Le opere iniziali della scrittrice sono caratterizzati da un ostinato bisogno di andare a fondo nella realtà delle cose e dei sentimenti, alla ricerca del dettaglio più incisivo, aspetto che pur non abbandonato del tutto nei suoi romanzi successivi, si arricchisce di una certa fluidità narrativa. La Bonanni spesso impronta il racconto su due fronti: quello dell’inchiesta poliziesca e giudiziaria e quello dell’indagine morale, di ambiente e di costume. Il lettore si sente avvolto dalle opere della Bonanni, anzi ne resta invischiato perché ha la sensazione di partecipare alle vicende senza scampo; e risiede proprio qui il potere stilistico della scrittrice: è in questa capacità di rendere il linguaggio duttile e resistente, sinuoso, rigoroso sintatticamente, fatto di proposizioni brevi.
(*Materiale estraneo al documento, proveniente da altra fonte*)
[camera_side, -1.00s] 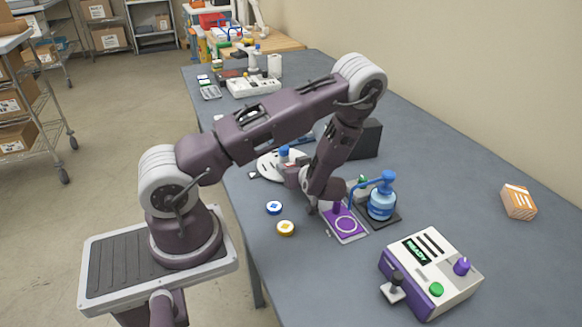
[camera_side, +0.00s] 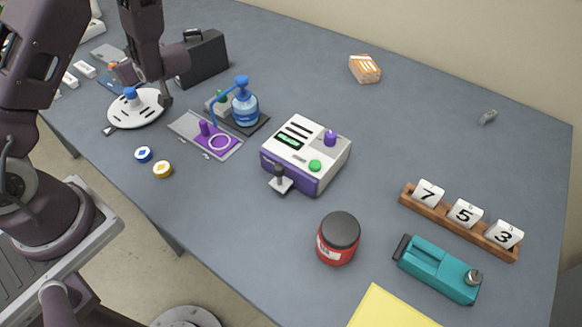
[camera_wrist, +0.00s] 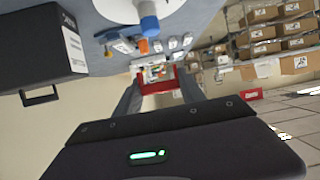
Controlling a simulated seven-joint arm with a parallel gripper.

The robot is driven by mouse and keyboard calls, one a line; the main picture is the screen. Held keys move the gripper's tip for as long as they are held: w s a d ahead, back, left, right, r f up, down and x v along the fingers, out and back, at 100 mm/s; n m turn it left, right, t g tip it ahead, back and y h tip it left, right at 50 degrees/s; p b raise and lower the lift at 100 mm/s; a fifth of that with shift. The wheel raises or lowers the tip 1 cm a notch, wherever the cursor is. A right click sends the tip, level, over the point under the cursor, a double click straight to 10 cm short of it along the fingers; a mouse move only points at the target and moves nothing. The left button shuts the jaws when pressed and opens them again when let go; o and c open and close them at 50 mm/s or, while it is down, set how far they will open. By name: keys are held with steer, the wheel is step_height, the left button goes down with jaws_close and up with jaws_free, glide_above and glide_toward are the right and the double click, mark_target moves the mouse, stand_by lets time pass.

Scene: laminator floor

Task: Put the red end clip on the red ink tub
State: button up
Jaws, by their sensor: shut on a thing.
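The red ink tub (camera_side: 332,250) stands upright on the table at the front middle of the side view, with a black lid on top. My gripper (camera_wrist: 158,88) is shut on the red end clip (camera_wrist: 143,77), which shows between the two fingers in the wrist view. In the side view my wrist is at the upper left, beside the white round plate, far from the tub. The clip cannot be made out there.
A white and purple machine (camera_side: 305,155), a purple plate (camera_side: 190,127) and a blue pump bottle (camera_side: 245,108) stand between my arm and the tub. A teal device (camera_side: 437,270), a wooden rack (camera_side: 440,212) and a yellow sheet (camera_side: 385,310) lie around the tub. A black case (camera_side: 203,60) is behind.

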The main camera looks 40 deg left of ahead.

La tecnica formale della Bonanni applica una sorta di scienza del guardare, ma il suo non è un guardare analitico, è un guardare interno, sorretto da un’amara coscienza morale, ed è evidente come la scrittrice sia stata influenzata dalle letture di James Joyce e di Virginia Woolf . Dalle opere della Bonanni emerge anche una scontrosa carità, una chiaroveggenza interiore, la tendenza ad avvolgere i sentimenti dei suoi personaggi, quasi tutti di estrazione piccolo-borghese o paesana, in una rete di notazioni psicologiche, costruita su uno sfondo tutt’altro che nitido.
Tuttavia con il romanzo L’adultera (1964) la Bonanni sembra non voler più affaticare il lettore e condensa la sua consueta indagine interiore in una fluente epigrammaticità: ogni sensazione, ogni immagine, ogni ricordo, ogni pensiero, affiorano nella mente della protagonista del romanzo, Linda, una Madame Bovary novecentesca spoglia di ogni sentimentalismo, romanticismo e trasalimenti patetici. Il discorso narrativa diventa indiretto ed ellittico, a volte epigrafico. Linda è una donna stanca di suo marito tornato in casa dopo anni di prigionia, inerme sessualmente, che si divide tra questa sua stanchezza e l’amante che l’aspetta a Roma. La donna, ancora bella, si trova a vivere una condizione di nevrastenia psicopatica, è insofferente, ansiosa ma lucida, come denotano le pagine “proustiane” dedicate al suo viaggio in treno, immersa in un dormiveglia che le favorisce il riemergere dei ricordi del passato, della sua vita intima.
Laudomia Bonanni ci ha offerto con arte e sobrietà anche un dato della psicologia e del costume della donna del nostro tempo, nella sua trasformazione in atto, partendo dall’osservazione femminile nel quadro etico-sociale dell’Italia contemporanea. Tra le altre sue opere ricordiamo: Palma e sorelle (1954), Città del tabacco (1977), Vietato ai minori (1974), La rappresaglia (uscito postumo del 2003) oltre a diverse opere di narrativa per ragazzi.